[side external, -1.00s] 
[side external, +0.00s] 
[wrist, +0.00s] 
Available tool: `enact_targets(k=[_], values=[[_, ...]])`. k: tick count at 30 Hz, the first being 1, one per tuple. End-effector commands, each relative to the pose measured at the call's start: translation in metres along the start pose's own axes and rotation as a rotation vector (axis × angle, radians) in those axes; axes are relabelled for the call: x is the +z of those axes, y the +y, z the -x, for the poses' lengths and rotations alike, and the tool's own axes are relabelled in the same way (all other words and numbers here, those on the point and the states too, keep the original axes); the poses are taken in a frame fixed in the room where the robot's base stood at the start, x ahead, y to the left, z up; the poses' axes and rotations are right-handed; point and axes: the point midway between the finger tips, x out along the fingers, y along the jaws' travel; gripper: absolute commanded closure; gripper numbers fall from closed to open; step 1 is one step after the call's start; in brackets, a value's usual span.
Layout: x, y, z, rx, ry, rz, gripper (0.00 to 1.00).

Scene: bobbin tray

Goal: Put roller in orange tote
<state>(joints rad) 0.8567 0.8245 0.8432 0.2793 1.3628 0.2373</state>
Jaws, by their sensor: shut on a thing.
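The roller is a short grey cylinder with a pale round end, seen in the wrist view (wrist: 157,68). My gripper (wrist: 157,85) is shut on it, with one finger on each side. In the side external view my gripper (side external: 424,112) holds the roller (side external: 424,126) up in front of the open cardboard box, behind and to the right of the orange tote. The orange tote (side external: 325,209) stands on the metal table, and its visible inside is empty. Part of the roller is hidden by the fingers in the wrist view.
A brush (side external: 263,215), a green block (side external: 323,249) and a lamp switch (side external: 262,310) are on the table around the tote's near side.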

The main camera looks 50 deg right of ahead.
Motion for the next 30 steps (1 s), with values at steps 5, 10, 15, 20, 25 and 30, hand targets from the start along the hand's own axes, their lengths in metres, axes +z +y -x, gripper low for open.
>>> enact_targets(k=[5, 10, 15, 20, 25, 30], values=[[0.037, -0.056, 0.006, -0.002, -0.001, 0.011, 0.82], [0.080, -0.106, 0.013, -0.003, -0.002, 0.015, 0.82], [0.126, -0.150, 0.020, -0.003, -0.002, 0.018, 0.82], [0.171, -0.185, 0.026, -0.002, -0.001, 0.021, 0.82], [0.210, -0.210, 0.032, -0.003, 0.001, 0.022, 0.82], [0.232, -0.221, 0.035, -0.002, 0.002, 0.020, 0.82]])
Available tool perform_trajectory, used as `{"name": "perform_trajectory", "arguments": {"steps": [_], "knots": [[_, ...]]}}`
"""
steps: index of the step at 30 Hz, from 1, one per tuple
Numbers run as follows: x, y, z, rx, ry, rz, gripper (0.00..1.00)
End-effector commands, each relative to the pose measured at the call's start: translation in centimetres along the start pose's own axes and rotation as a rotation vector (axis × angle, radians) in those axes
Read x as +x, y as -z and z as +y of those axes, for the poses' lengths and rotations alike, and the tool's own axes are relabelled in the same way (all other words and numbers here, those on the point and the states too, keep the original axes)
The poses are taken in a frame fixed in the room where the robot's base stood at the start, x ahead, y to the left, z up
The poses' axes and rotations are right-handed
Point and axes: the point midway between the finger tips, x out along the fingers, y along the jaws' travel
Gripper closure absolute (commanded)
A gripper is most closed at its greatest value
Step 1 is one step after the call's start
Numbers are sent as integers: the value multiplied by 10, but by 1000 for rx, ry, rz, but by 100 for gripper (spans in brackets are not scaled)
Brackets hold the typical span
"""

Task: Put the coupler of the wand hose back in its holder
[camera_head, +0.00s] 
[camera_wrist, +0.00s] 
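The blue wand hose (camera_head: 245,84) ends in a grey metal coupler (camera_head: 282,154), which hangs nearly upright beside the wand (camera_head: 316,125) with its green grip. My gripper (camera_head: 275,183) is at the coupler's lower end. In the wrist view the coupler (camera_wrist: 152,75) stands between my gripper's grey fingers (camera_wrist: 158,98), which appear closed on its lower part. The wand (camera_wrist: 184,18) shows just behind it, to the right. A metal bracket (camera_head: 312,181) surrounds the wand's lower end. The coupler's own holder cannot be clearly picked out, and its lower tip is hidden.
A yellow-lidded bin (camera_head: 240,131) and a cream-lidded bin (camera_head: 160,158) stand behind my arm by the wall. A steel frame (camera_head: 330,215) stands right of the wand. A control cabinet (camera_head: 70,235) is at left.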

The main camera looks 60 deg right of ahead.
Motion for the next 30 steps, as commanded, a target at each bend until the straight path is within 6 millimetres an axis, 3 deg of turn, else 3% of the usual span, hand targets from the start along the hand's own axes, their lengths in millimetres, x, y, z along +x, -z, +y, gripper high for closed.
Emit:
= = = = = = =
**Directions for this task**
Copy out the lines that hold "fixed".

**Solved exercise**
Available tool: `enact_targets(k=[_], values=[[_, ...]])`. k: tick count at 30 Hz, the first being 1, one per tuple. End-effector commands, each relative to the pose measured at the call's start: translation in metres along the start pose's own axes and rotation as a rotation vector (axis × angle, radians) in those axes; axes are relabelled for the call: x is the +z of those axes, y the +y, z the -x, for the poses' lengths and rotations alike, and the tool's own axes are relabelled in the same way (all other words and numbers here, those on the point and the states too, keep the original axes); the poses are taken in a frame fixed in the room where the robot's base stood at the start, x ahead, y to the left, z up; the poses' axes and rotations are right-handed; point and axes: the point midway between the finger tips, x out along the fingers, y along the jaws' travel; gripper: absolute commanded closure; gripper numbers fall from closed to open; step 1 is one step after the call's start; in brackets, a value's usual span.
The poses are taken in a frame fixed in the room where the robot's base stood at the start, x ahead, y to the left, z up

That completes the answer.